The First Time I Enjoyed Pride

Brighton Pride 2016, I made a commitment. Setting aside various anxieties about my body or whatever, I decided I would do the whole flag-waving flesh-bearing thing and really give Pride a chance. After all, I wasn’t ashamed of being gay… was I? I’m an avid believer in sexual freedom, self-expression and sex-positivity; on paper, this is the kind of festival I’m wholly about.

I’d been to a couple of Prides before, but never really engaged — to be fair, anything with crowds generally fills me with contempt and bewilderment. This time, however, I had a great group of friends to go with, some very gay costuming to fight the homo-FOMO, and a few days off work to really get in the festival spirit. Most vitally, and luckily, my anxiety was taking a few days off.

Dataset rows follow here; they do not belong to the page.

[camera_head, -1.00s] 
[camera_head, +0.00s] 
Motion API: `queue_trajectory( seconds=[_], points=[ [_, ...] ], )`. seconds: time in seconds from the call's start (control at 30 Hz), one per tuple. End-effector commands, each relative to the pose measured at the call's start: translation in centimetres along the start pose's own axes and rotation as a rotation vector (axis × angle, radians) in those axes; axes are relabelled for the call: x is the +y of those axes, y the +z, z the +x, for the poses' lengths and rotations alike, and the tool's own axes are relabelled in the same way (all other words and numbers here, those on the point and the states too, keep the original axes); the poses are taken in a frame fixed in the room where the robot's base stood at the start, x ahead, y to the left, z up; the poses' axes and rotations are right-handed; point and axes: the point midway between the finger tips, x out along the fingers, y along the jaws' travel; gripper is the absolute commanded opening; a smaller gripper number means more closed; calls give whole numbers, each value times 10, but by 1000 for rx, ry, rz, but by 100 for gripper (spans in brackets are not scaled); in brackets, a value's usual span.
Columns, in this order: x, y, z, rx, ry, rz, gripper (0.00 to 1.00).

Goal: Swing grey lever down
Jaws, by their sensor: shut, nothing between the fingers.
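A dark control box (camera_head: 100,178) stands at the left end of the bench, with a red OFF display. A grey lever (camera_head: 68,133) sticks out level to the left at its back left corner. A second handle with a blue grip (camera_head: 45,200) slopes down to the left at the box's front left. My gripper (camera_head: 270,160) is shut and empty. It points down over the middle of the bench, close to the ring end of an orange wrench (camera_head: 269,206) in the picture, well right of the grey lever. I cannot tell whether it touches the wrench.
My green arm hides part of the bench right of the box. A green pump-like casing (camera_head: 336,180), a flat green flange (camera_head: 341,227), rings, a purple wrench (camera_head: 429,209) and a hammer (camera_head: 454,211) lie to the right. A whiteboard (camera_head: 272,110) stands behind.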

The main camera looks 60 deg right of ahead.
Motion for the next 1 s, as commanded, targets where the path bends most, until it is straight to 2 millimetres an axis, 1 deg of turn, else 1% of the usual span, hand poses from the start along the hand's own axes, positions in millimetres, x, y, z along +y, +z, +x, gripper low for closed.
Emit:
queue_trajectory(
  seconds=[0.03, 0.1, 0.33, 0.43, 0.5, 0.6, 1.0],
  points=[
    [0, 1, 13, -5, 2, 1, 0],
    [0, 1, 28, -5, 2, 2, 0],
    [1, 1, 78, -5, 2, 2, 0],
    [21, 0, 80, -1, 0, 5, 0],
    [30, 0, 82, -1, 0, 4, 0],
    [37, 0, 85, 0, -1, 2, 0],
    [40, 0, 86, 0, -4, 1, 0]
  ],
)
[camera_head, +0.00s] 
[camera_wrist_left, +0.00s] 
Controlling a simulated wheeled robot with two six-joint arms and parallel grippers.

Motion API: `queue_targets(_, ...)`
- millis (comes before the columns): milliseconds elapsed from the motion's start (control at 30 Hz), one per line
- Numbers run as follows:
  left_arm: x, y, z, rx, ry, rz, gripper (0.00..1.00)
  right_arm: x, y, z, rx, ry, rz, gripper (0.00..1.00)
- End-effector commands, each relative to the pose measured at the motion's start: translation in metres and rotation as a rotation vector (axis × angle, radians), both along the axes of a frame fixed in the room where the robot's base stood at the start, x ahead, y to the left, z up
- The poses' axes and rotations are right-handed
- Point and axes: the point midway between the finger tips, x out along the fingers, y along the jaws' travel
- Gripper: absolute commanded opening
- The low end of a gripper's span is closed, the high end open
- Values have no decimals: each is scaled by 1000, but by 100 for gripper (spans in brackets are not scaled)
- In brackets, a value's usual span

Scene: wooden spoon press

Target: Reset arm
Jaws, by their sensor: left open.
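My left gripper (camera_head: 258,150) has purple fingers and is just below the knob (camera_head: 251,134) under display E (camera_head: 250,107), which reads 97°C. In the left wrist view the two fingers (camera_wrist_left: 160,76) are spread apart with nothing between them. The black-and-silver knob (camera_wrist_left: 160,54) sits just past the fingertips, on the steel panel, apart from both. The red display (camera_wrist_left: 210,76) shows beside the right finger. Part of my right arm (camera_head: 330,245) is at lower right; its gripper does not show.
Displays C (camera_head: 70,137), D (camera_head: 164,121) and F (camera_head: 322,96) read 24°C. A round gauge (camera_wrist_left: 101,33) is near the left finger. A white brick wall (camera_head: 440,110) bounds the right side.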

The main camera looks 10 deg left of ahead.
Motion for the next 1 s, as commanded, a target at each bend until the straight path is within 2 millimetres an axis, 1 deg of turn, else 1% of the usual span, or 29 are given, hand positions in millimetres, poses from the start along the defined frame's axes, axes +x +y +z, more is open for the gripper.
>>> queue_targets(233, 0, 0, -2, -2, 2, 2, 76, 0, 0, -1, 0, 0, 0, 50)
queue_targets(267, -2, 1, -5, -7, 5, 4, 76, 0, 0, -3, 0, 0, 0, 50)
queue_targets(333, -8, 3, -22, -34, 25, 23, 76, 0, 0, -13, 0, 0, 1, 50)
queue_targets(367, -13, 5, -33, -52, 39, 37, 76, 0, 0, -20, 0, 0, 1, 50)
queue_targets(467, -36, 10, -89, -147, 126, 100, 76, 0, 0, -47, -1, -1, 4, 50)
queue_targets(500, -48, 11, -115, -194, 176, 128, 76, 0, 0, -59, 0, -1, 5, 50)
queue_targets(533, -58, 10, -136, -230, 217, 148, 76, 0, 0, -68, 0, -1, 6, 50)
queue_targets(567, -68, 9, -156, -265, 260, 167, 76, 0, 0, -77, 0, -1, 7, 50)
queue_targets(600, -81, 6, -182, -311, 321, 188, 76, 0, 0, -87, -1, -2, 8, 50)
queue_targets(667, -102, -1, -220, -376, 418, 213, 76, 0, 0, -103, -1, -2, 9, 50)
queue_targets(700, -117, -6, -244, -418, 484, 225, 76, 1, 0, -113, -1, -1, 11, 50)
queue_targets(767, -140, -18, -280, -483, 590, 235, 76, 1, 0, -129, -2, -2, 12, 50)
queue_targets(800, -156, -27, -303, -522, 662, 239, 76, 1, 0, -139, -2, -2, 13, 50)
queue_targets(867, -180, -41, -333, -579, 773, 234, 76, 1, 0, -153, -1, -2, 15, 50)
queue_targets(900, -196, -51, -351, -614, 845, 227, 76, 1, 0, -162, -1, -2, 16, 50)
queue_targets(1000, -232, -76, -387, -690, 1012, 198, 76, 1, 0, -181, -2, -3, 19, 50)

My friends and I (on the right) before the festivities

It was from a position of actually enjoying the event that I noticed what I’d previously disliked about it. It’s an event heavily biased towards the enjoyment of the already-happy. It’s a celebration of hot bodies, self-confidence, happy couples. It’s great if you have all these things. You can swan around, comfortable in yourself, enjoying spontaneous interactions and validation at every turn. Everyone feels like your friend. But I couldn’t ignore the people who didn’t seem to be living those philosophies.

This actually reminds me of one particular refrain from one of Regina Spektor’s recent songs, Bleeding Heart. I think her entire discography is peppered with meticulous and deep etudes on self-confidence and anxiety, but this one spoke to this feeling in particular:

Someday you’ll grow up
And then you’ll forget
All of the pain you endured
Until you walk by a sad pair of eyes
And up will come back all the hurt
And you’ll see their pain
As they look away
And you want to help
But there’s just no way
’Cause you’ve won the war
So it’s not your turn
But everything inside still burns . . .

It’s this idea as an anxious person that you can leave behind your anxieties, gain self-confidence, but you’re doing nothing to help those still in the same boat. Even the idea that by buying into the “confidence” mindset — or worse, carving an edifice of confidence — you’re betraying your still-suffering brethren, adding to that societal pressure to have it together, to not be vulnerable. Defecting to the other side. And you also realise, the journey that led to you becoming less anxious was a valuable one, and you feel powerless to genuinely help them, with all the hard work required being intensely personal.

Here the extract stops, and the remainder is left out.